USA – The weather plays a significant role in how a wildfire grows, how fast it spreads, and how dangerous it can become for firefighters, but few tools exist to help fire managers anticipate days when weather conditions will have the greatest potential to make wildfire erratic or especially dangerous. The USDA Forest Service is expanding the options with the Hot-Dry-Windy Index (HDW), a new fire-weather prediction tool based on the key atmospheric variables that affect wildland fire: temperature, moisture, and wind.
“Predicting fire conditions is important and extremely difficult,” said Joseph Charney, a research meteorologist with the Forest Service’s Northern Research Station in Lansing, Mich., and a member of the research team behind HDW. “By focusing on just temperature, moisture and wind, we created a tool that works with the same weather models that are used every day in fire weather forecasts, and thus can be applied anywhere in the world, regardless of fuel conditions or topography.”

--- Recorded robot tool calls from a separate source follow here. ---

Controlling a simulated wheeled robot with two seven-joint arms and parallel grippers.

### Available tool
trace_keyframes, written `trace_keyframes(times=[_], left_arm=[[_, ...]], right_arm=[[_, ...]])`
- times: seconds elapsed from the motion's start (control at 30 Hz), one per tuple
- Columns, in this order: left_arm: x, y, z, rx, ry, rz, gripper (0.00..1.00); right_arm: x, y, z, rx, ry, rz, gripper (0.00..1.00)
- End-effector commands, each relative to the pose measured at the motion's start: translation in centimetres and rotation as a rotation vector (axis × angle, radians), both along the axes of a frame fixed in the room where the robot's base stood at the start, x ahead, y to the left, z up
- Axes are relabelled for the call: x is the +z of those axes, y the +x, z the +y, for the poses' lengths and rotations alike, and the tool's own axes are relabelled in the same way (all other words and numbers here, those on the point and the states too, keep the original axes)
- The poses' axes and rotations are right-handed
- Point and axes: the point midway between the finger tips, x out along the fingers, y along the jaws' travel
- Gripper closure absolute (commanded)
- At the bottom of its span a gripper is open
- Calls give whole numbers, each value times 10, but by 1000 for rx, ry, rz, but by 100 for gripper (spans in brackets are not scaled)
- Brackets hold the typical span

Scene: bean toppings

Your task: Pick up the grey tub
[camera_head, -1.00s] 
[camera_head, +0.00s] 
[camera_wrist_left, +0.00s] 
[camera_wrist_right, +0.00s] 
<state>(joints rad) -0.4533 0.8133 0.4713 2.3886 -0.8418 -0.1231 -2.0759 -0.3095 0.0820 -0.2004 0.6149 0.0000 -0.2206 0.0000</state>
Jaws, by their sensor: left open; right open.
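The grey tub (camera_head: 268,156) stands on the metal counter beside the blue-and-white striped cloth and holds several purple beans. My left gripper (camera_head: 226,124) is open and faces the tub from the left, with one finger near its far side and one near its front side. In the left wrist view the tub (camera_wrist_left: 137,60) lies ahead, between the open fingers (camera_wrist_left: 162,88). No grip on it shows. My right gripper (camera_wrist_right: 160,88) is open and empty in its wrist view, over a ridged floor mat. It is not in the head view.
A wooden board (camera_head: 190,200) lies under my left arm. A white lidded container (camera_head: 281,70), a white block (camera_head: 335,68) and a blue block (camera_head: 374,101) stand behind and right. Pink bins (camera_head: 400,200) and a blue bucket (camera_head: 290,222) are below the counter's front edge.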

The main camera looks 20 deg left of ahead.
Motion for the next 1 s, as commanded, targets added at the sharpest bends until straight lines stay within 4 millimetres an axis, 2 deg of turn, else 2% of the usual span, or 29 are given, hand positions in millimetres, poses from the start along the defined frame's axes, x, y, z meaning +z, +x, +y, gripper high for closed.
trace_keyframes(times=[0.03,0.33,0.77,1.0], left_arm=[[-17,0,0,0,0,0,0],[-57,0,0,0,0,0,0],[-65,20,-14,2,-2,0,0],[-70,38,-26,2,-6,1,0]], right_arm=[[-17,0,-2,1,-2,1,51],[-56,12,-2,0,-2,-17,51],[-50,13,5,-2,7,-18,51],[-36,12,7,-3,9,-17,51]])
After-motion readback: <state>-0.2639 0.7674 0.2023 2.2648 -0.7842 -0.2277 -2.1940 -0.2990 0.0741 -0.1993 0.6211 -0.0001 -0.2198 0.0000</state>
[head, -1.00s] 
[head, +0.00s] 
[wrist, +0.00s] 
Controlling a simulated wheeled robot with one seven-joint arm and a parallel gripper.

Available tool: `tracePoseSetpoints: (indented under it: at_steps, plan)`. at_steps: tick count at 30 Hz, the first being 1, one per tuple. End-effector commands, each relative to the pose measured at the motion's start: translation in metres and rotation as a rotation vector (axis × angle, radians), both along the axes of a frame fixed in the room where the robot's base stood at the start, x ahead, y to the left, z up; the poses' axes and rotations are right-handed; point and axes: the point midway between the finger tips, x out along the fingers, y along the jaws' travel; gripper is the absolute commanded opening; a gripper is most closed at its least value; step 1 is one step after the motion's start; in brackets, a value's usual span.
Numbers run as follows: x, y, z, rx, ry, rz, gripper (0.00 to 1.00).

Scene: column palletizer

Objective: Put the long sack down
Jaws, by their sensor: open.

Alan Srock of St. Cloud State University is the lead author of a study describing HDW and its performance; co-authors include Charney, Brian Potter of the Forest Service’s Pacific Northwest Research Station, and Scott Goodrick of the Southern Research Station. The study was published in the journal Atmosphere and is available through the Northern Research Station at: https://www.nrs.fs.fed.us/pubs/56562
To test how accurately HDW predicts dangerous fire days, the scientists compared its predictions with fire behavior recorded during four recent wildfires in Minnesota, Texas, New Jersey and California. Researchers found that HDW performed better than an existing fire weather index called the Haines Index in identifying the day during each fire that was the most difficult to manage.
One caveat the researchers make is that HDW is designed to anticipate when large-scale weather can affect a wildland fire; it is not designed to account for fine-scale weather, topography, and fuel conditions that affect fire behavior and can contribute to major management difficulties.
As an aid to giving fire officials context for HDW values, the research team collaborated with Jessica McDonald of Texas Tech University to develop a 30-year HDW climatology that establishes locally and seasonally high HDW values for specific locations. These climatological values provide insight that can help fire managers who may not be from the local area evaluate whether temperature, humidity or wind speed are normal or not.
While its performance so far is promising, more research is needed before HDW is ready to be used on an operational basis. “The HDW Index was designed to address the needs of the wildland firefighting community, and our early results show that HDW has the potential to help users make better decisions,” Srock said.